> STATED PROBLEM
Count each line in which the word "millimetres" appears. Reply with the total and nothing more.

> Records of robot tool calls
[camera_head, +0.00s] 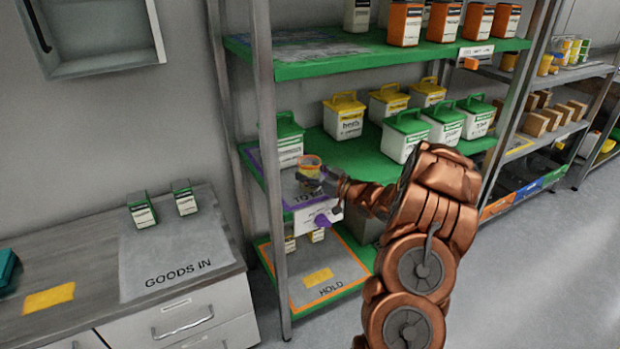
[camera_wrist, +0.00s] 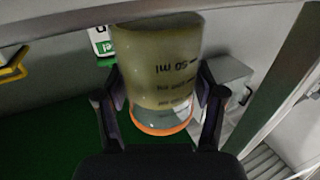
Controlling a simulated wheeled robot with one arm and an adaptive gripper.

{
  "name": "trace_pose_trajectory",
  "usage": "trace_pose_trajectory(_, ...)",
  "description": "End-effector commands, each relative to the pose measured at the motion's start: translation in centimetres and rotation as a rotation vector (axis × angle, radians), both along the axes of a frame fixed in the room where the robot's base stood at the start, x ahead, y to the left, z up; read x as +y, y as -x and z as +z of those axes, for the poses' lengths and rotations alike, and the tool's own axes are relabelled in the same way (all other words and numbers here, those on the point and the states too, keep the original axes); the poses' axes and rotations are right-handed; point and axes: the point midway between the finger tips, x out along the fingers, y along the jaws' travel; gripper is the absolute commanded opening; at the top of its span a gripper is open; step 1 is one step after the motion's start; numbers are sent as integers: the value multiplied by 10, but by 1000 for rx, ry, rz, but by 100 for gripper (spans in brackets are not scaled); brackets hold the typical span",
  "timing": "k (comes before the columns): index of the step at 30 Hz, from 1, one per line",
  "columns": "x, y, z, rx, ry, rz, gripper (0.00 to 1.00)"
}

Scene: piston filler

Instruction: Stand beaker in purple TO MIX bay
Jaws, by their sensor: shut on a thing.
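The beaker (camera_wrist: 158,62) is a clear cylinder with dark volume marks, yellowish contents and an orange rim. In the wrist view it stands between the two fingers of my gripper (camera_wrist: 162,105), which is shut on it. In the head view the beaker (camera_head: 311,163) looks upright, held over the purple-edged TO MIX bay (camera_head: 290,196) on the middle shelf. My gripper (camera_head: 332,182) reaches in from the right. My arm and gripper cover part of the bay and its label. I cannot tell whether the beaker's base touches the shelf.
A white tub with a green lid (camera_head: 289,140) stands at the left of the shelf, close behind the beaker. More tubs (camera_head: 404,135) stand to the right. A grey shelf post (camera_head: 268,160) is just left of the bay. The upper green shelf (camera_head: 330,62) hangs above.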

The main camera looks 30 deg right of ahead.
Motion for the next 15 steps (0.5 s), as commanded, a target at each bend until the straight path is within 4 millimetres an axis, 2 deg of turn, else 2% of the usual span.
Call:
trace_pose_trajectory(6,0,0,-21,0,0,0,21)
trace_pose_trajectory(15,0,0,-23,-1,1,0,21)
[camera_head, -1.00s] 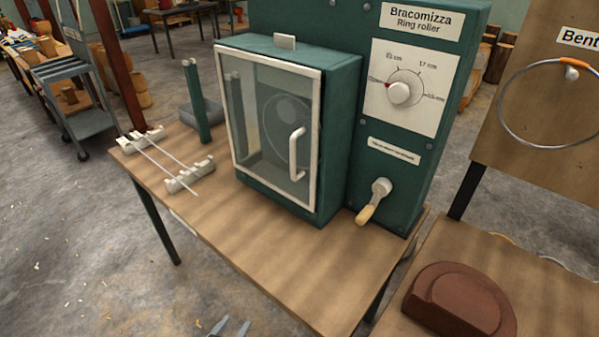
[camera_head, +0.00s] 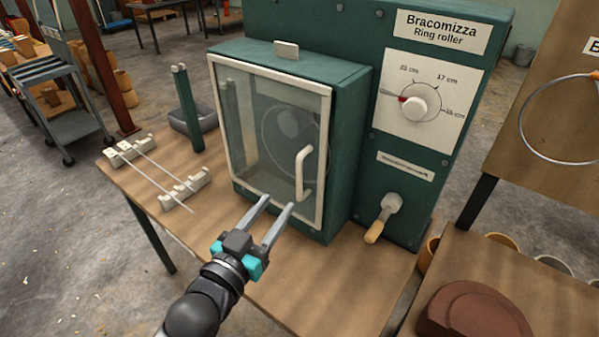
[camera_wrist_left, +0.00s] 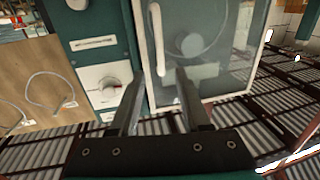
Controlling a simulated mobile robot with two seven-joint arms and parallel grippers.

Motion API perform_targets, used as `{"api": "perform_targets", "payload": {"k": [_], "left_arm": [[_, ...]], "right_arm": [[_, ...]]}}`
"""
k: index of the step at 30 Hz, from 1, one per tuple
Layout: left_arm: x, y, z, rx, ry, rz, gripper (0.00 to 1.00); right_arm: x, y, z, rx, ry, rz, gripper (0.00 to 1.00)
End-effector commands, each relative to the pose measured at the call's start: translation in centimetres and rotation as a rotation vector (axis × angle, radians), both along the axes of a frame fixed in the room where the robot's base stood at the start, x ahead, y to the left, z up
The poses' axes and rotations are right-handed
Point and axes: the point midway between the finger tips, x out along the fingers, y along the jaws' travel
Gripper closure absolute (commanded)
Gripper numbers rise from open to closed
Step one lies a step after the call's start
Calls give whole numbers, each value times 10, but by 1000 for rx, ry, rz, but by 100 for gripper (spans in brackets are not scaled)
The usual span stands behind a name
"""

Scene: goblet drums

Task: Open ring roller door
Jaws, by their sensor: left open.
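The ring roller (camera_head: 413,150) is a dark green machine on a wooden table. Its glazed door (camera_head: 238,135) with a cream frame is shut. The door's white handle (camera_head: 301,173) stands upright at the door's right side; in the left wrist view the handle (camera_wrist_left: 157,38) shows above the fingers. My left gripper (camera_head: 278,205) is open and empty, in front of the door's lower part and below the handle. In the left wrist view its two fingers (camera_wrist_left: 158,88) are apart, the handle between their lines and farther off. My right gripper is not in view.
The machine has a dial (camera_head: 419,103) and a crank with a wooden grip (camera_head: 374,231) right of the door. White rod holders (camera_head: 186,189) and a green post (camera_head: 187,110) stand left. A brown block (camera_head: 473,312) lies at lower right. The table front is clear.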

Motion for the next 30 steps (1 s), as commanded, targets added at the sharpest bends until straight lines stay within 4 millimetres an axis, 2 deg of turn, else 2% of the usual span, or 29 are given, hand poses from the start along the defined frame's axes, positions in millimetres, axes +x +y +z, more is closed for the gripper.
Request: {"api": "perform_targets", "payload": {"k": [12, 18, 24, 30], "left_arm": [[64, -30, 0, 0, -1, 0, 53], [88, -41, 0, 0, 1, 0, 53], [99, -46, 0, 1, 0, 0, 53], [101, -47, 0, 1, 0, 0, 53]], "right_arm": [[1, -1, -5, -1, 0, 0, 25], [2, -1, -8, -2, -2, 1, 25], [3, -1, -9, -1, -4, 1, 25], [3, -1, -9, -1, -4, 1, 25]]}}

> THE RESULT
2